## JOB
Give the number of lines in the records below that include "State". Reply with that number alone.

[START OF RECORDS]

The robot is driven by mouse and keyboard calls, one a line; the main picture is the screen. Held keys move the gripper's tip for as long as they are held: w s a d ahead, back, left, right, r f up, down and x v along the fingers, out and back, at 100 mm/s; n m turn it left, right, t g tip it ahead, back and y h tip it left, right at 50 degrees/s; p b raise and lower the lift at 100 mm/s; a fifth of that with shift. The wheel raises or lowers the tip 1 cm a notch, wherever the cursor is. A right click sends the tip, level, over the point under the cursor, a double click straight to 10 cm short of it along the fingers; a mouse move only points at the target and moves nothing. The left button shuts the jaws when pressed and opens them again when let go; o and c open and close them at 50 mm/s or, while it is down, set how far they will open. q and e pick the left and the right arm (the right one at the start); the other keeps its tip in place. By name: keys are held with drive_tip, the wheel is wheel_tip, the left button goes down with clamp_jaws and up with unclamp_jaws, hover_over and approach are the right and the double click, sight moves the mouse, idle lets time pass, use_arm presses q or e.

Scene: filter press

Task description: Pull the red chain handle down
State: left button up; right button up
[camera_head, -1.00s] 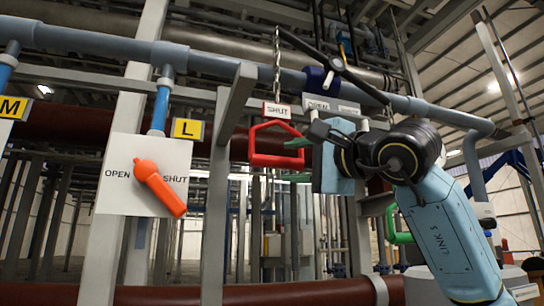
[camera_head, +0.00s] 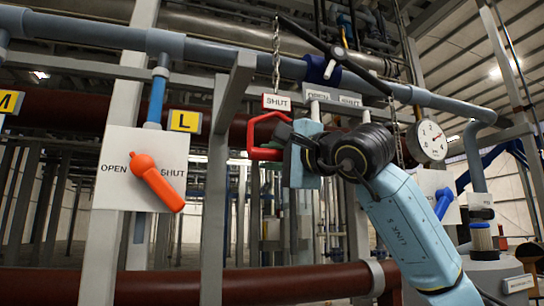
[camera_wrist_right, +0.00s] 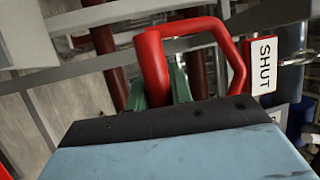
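The red chain handle (camera_head: 258,132) hangs in the middle of the head view, below a white SHUT tag (camera_head: 277,102) and a chain (camera_head: 277,55). Its right part is hidden behind my right gripper. The right wrist view shows the handle (camera_wrist_right: 153,62) with one side bar between the green fingers of my right gripper (camera_wrist_right: 160,92). The fingers sit close on both sides of the bar and look shut on it. The SHUT tag (camera_wrist_right: 263,64) is also in that view. My left gripper is not in view.
An orange lever (camera_head: 157,184) on a white OPEN/SHUT plate (camera_head: 112,184) stands to the left. A grey post (camera_head: 217,180) rises just left of the handle. A gauge (camera_head: 431,140) and a blue lever (camera_head: 443,203) are at right. A dark red pipe (camera_head: 250,284) crosses low.

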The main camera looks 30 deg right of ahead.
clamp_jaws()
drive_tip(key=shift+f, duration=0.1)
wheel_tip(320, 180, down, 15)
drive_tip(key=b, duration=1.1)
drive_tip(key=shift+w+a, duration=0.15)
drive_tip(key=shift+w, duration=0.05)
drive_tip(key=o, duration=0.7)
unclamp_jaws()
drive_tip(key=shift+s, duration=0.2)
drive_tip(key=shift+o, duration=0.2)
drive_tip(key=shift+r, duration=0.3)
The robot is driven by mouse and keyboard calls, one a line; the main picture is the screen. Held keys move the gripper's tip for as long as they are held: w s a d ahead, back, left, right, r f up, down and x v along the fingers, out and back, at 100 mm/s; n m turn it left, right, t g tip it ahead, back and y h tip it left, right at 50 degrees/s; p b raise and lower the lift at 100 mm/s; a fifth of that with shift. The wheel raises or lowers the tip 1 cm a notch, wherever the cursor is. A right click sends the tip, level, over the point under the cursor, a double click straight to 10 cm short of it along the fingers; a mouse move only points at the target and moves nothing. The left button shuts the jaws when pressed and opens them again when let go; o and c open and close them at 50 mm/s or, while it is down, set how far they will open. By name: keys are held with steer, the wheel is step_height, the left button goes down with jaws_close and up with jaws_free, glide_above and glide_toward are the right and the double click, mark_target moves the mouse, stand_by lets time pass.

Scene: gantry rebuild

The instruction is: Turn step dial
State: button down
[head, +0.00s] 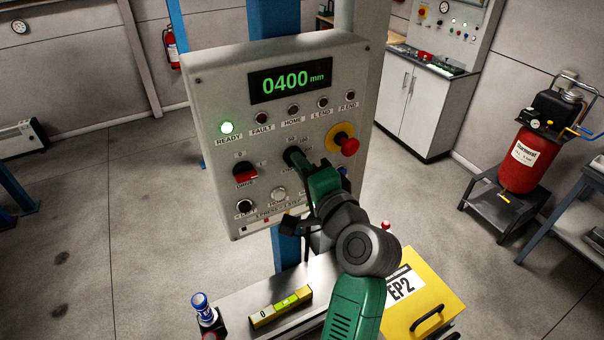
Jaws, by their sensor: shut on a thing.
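The grey control panel (222,110) stands upright in the middle of the head view. Its display (290,81) reads 0400 mm in green. The step dial (291,154) is a dark knob below the row of lamps, with the marks 50 and 100 partly visible above it. My gripper (300,161) reaches in from below right and is shut on the dial. The gripper and arm hide the dial's lower right side and part of its label.
A red emergency stop button (349,146) on a yellow base sits just right of my gripper. The red drive switch (245,172) is to the left. Below are a yellow level (281,306), a blue-capped bottle (203,308) and a yellow EP2 case (428,291).

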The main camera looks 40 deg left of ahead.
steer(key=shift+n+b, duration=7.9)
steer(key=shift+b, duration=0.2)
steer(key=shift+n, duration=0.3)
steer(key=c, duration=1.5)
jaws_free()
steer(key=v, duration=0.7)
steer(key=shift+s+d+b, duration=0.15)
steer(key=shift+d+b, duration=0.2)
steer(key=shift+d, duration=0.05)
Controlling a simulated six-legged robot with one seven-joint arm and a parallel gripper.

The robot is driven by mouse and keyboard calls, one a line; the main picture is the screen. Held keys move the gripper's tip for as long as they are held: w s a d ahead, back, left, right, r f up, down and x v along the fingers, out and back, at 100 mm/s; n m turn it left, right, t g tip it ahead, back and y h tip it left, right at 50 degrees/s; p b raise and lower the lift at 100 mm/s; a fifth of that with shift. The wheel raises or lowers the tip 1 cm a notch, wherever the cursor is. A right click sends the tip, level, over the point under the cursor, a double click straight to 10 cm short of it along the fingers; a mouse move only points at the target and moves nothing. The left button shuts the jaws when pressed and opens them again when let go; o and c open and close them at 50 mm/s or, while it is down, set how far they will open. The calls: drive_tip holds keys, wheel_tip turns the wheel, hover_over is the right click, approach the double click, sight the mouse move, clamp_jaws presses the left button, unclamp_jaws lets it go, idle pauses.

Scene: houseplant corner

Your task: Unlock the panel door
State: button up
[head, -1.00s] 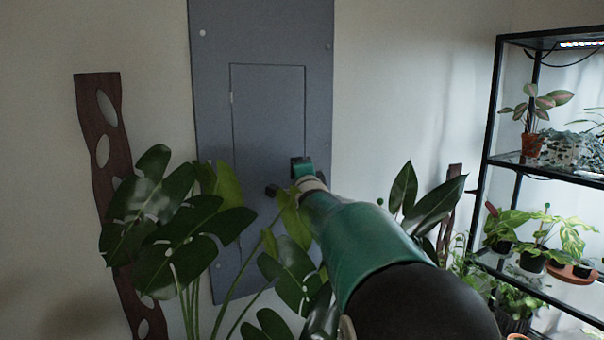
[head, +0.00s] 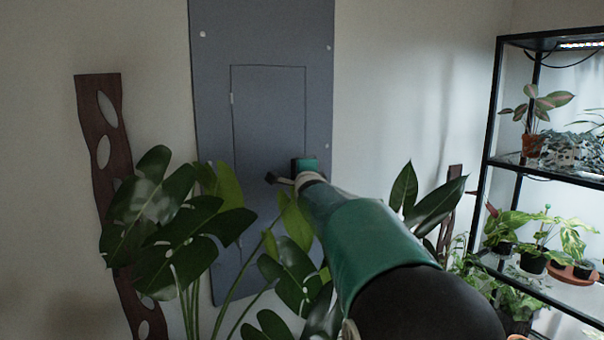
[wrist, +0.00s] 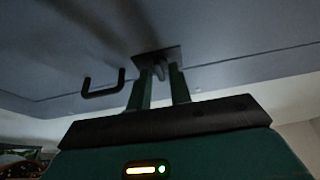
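The grey panel door (head: 268,115) is set in a tall grey wall panel (head: 215,40) and looks closed in the head view. In the wrist view, a small lock knob (wrist: 160,71) stands out from a dark square plate on the grey surface. A black U-shaped handle (wrist: 102,92) is to its left. My gripper (wrist: 161,76) has its two green fingers apart, one on each side of the knob. A narrow gap shows between them, and contact with the knob is not clear. In the head view my gripper (head: 304,166) is at the door's lower right, and my arm hides the lock.
A large-leaved plant (head: 165,215) stands in front of the panel's lower left, close to my arm. A perforated brown board (head: 100,90) leans on the wall at left. A black shelf rack (head: 490,110) with potted plants is at right. The wall between panel and rack is clear higher up.

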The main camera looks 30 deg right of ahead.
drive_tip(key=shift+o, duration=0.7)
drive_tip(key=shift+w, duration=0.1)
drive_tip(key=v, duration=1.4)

[END OF RECORDS]

## CORRECT ANSWER
3